◆ Challenge: Write the data below out exactly as it stands. Do not include the pictures.

◆ Raw data:

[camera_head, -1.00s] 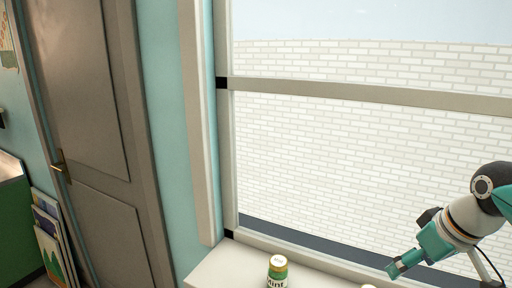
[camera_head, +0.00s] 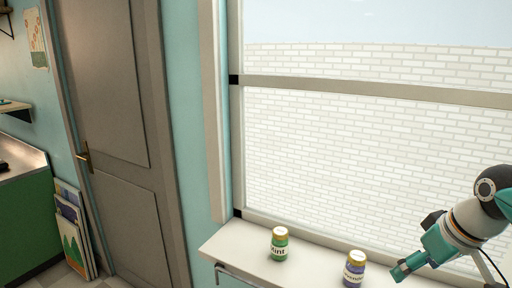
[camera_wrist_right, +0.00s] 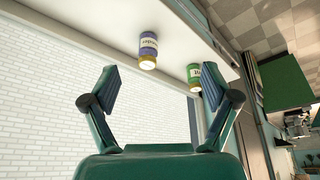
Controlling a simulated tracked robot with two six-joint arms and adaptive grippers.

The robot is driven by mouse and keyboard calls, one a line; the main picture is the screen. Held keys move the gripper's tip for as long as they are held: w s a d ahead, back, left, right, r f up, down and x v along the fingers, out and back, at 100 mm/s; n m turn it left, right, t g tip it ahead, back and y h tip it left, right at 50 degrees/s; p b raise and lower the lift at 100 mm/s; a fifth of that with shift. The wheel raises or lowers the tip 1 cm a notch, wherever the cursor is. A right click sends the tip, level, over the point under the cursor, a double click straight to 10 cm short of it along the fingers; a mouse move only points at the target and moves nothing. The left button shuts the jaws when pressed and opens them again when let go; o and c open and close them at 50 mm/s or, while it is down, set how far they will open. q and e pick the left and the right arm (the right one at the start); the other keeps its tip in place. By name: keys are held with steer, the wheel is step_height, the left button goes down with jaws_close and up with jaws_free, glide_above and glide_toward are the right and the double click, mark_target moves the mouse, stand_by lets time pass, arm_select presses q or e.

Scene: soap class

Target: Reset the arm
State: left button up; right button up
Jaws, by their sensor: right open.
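My right gripper (camera_head: 399,273) is at the lower right of the head view, on an arm that comes in from the right. In the right wrist view its two fingers (camera_wrist_right: 160,95) are spread apart with nothing between them. A purple jar with a gold lid (camera_head: 354,268) stands on the window sill just left of the gripper, apart from it. It also shows in the right wrist view (camera_wrist_right: 148,48), beyond the fingers. A green jar with a gold lid (camera_head: 279,244), labelled "Mint", stands farther left on the sill. My left gripper is not in view.
The white sill (camera_head: 238,245) runs under a large window (camera_head: 370,160) facing a white brick wall. A closed grey door (camera_head: 110,130) is to the left. A green counter (camera_head: 25,215) and leaning pictures (camera_head: 72,228) are at the far left.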

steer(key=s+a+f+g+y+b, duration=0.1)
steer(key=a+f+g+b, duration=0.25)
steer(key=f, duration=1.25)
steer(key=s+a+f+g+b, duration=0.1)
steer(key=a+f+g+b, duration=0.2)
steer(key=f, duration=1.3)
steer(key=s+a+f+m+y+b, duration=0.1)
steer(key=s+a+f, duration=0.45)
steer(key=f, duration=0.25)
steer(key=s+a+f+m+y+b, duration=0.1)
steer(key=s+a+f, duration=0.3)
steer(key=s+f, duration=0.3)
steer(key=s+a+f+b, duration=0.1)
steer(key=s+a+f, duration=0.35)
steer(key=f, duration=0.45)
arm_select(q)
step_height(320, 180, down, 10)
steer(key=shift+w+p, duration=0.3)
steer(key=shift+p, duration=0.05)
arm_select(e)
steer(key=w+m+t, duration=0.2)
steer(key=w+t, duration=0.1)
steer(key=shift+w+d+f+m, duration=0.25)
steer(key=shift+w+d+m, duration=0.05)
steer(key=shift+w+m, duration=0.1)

◆ Answer for this exercise:
[camera_head, -1.00s] 
[camera_head, +0.00s] 
[camera_wrist_right, +0.00s] 
Controlling a simulated tracked robot with two six-joint arms and adaptive grippers.

The robot is driven by mouse and keyboard calls, one a line; the main picture is the screen. Held keys move the gripper's tip for as long as they are held: w s a d ahead, back, left, right, r f up, down and x v along the fingers, out and back, at 100 mm/s; n m turn it left, right, t g tip it ahead, back and y h tip it left, right at 50 degrees/s; p b raise and lower the lift at 100 mm/s; a fifth of that with shift. The wheel raises or lowers the tip 1 cm a notch, wherever the cursor is. A right click sends the tip, level, over the point under the cursor, a double click straight to 10 cm short of it along the fingers; a mouse move only points at the target and moves nothing. The left button shuts the jaws when pressed and opens them again when let go; o and c open and close them at 50 mm/s or, while it is down, set how far they will open. q and e pick the left and the right arm (the right one at the start); the other keeps its tip in place. By name: keys are held with steer, the wheel is step_height, the left button goes down with jaws_close and up with jaws_free, glide_above and glide_toward are the right and the double click, mark_target moves the mouse, stand_by lets time pass, arm_select presses q or e.

Scene: soap class

Target: Reset the arm
State: left button up; right button up
Jaws, by their sensor: right open.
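My right gripper (camera_head: 399,273) is at the lower right of the head view, on an arm that comes in from the right. In the right wrist view its two fingers (camera_wrist_right: 160,95) are spread apart with nothing between them. A purple jar with a gold lid (camera_head: 354,268) stands on the window sill just left of the gripper, apart from it. It also shows in the right wrist view (camera_wrist_right: 148,48), beyond the fingers. A green jar with a gold lid (camera_head: 279,244), labelled "Mint", stands farther left on the sill. My left gripper is not in view.
The white sill (camera_head: 238,245) runs under a large window (camera_head: 370,160) facing a white brick wall. A closed grey door (camera_head: 110,130) is to the left. A green counter (camera_head: 25,215) and leaning pictures (camera_head: 72,228) are at the far left.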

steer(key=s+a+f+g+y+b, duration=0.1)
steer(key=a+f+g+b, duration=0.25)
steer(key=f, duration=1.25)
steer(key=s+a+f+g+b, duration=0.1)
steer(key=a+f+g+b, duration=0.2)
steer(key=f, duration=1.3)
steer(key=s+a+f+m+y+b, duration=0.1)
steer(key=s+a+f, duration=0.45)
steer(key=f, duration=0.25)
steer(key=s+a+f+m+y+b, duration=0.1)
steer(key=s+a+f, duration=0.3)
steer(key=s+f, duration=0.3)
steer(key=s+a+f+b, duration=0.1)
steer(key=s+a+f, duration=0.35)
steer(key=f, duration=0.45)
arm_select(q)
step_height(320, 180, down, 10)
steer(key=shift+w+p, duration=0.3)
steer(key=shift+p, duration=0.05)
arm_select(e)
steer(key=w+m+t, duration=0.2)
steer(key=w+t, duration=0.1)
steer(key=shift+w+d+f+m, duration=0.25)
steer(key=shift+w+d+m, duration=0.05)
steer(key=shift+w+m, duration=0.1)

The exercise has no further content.